En théorie, cette nouvelle donne devrait conduire à une concentration croissante des talents et des succès, les clubs les plus riches accaparant les meilleurs joueurs et trustant les titres dans les championnats nationaux et européens.
C’est exactement ce qui s’est passé en football. Si l’on raisonne sur des périodes de cinq ans, le nombre de clubs qualifiés en quart de finale de la Ligue des champions n’a cessé de diminuer depuis trente ans :
Clubs quart de finalistes en Coupe des Champions
1958-62 | 1963-67 | 1968-72 | 1973-77 | 1978-82 | 1983-87 | 1988-92 | 1993-97 | 1998-02 | 2003-07 |
30 | 26 | 28 | 28 | 30 | 29 | 26 | 26 | 22 | 20 |
Source : Milanovic 2006, complété par moi
En Championnat de France, le même phénomène est l’œuvre. Sur les douze saisons 1971-72 à 1982-83, 18 clubs se sont hissés dans le Top 5. Entre 1983-84 et 1994-95, ils étaient encore 17 à se classer aux cinq premières places du championnat. Mais entre 1995-96 et 2006-07, ils n’étaient plus que 14.
« La raison de cette concentration au sommet est évidente, explique Branko Milanovic. Les clubs les plus riches sont désormais capables d’attirer les meilleurs joueurs du monde ». Ce faisant, ils bénéficient de ce que les économistes appellent des rendements d’échelle croissant. « Lorsque les meilleurs joueurs évoluent ensemble, la qualité de chacun, et de toute l’équipe, augmente de façon exponentielle. Lorsque Ronaldinho et Messi jouent ensemble, leur « production » globale (le nombre de buts) est supérieure à la somme des buts que chacun marquerait s’il jouait dans un club différent avec des joueurs moins talentueux ».

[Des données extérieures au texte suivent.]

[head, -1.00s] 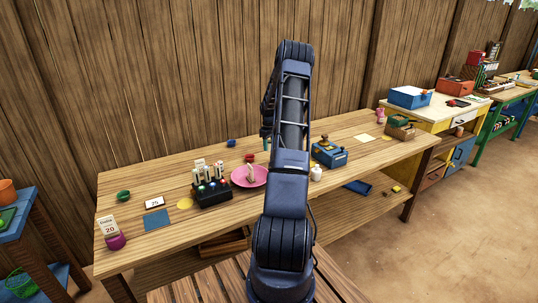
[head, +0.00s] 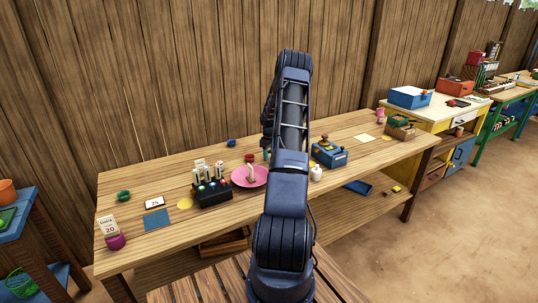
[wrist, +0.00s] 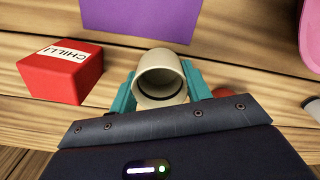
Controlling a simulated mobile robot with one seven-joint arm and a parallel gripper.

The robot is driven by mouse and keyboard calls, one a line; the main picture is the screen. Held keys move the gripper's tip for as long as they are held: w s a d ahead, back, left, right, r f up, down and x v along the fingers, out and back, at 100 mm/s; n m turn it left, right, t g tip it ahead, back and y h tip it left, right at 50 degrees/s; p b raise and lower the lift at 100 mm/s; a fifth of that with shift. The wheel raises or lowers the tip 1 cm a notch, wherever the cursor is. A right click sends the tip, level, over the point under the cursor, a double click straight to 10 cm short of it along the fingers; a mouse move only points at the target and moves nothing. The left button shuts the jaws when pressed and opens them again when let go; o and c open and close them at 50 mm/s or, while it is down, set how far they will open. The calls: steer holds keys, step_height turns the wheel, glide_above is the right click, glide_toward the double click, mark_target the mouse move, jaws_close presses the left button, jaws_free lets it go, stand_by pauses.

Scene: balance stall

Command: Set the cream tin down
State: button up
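In the wrist view, the cream tin (wrist: 160,80) is a hollow round tin with its open end toward the camera. The teal fingers of my gripper (wrist: 160,92) press on it from both sides, so my gripper is shut on it. The tin is over the wooden table top (wrist: 245,50); I cannot tell whether its base touches the wood. In the head view my arm hides the tin and most of my gripper; only a small teal part (head: 266,154) shows at the arm's left edge.
A red box marked CHILLI (wrist: 62,70) stands left of the tin, and a purple mat (wrist: 140,18) lies beyond it. A pink plate (head: 240,182) is on the bench. A dark rack with bottles (head: 212,193) and a blue box (head: 329,155) stand nearby.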

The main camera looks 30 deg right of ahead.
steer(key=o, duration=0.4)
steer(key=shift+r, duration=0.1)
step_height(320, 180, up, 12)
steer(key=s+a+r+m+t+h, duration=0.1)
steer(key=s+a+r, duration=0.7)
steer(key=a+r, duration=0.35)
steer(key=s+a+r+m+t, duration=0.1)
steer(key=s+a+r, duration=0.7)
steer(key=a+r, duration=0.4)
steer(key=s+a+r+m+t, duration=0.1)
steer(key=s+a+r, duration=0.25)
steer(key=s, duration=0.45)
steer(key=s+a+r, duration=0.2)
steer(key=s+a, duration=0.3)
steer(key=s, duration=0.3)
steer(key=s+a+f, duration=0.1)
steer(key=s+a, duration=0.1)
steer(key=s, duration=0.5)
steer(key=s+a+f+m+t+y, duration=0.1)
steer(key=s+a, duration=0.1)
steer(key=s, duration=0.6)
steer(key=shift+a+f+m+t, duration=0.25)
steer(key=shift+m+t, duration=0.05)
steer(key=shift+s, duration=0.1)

Qu’en est-il en rugby ? Si l’on étudie le palmarès du championnat de France depuis 1972, on observe que sur la période 1972 – 1983, 25 clubs ont accédé aux huitièmes de finale ; sur la période 1984 – 1995, on en comptait encore 23 ; et puis, entre 1996 et 2007, le nombre de clubs qualifiés en huitième de finale est tombé à 19. Le temps où l’on voyait dans le Top 16 des équipes comme La Voulte, Graulhet, Bagnères de Bigorre, Tulle, Lourdes, ou Romans, est définitivement révolu.
Le même phénomène se retrouve en Coupe d’Europe de Rugby, où le nombre de clubs accédant aux quarts de finale est passé de 23 sur la période 1997 – 2002 à 17 pour la période 2003 – 2007.
Mais, tandis que les inégalités se creusent entre les clubs, c’est l’inverse qui se produit entre les équipes nationales, par exemple en coupe du monde de football. A ce niveau, il n’y a plus désormais de petites équipes. Lors des cinq dernières compétitions, un quart des équipes présentes en quarts de finale y accédait pour la première fois de leur histoire. Au niveau des matchs de poule qualificative, les écarts de buts entre les équipes sont tombés à un niveau très faible (1,3 buts par match en moyenne), et ceci malgré le fait que la Coupe du Monde accueille désormais 32 équipes au lieu de 24 précédemment (voire 16 jusqu’en 1978).
Ecart moyen de buts par match lors du premier tour (match de poules)
1970 | 1974 | 1978 | 1982 | 1986 | 1990 | 1994 | 1998 | 2002 | 2006 |
2,19 | 2,0 | 2,0 | 1,57 | 1,33 | 1,33 | 1,36 | 1,29 | 1,33 | 1,48 |
16 équipes | 24 équipes | 32 équipes |
Cette convergence entre les équipes nationales, Branko Milanovic l’explique par deux raisons. En premier lieu, la mondialisation permet aux bons joueurs des petites nations de se frotter aux meilleurs joueurs du monde, évoluant dans les grands championnats. Il est clair qu’un bon joueur coréen ou camerounais progresse plus s’il rejoint Manchester United ou Barcelone que s’il était resté dans son pays. En second lieu, les règles de la FIFA interdisent aux joueurs de jouer pour une autre équipe nationale que celle de leur passeport. Ainsi, Didier Drogba peut jouer dans le club de son choix (il est actuellement à Chelsea), mais en Coupe du Monde des Nations, il ne peut jouer qu’avec l’équipe de Côte d’Ivoire. Certes, depuis janvier 2004, la FIFA permet à un joueur disposant de la double nationalité de changer d’équipe nationale. Mais il faut pour cela avoir moins de 21 ans et n’avoir jamais joué dans l’équipe nationale du premier pays. Cette règle permet aux petits pays du football de profiter des retombées de la mondialisation, en captant une partie de ses bénéfices de l’élévation du niveau de jeu.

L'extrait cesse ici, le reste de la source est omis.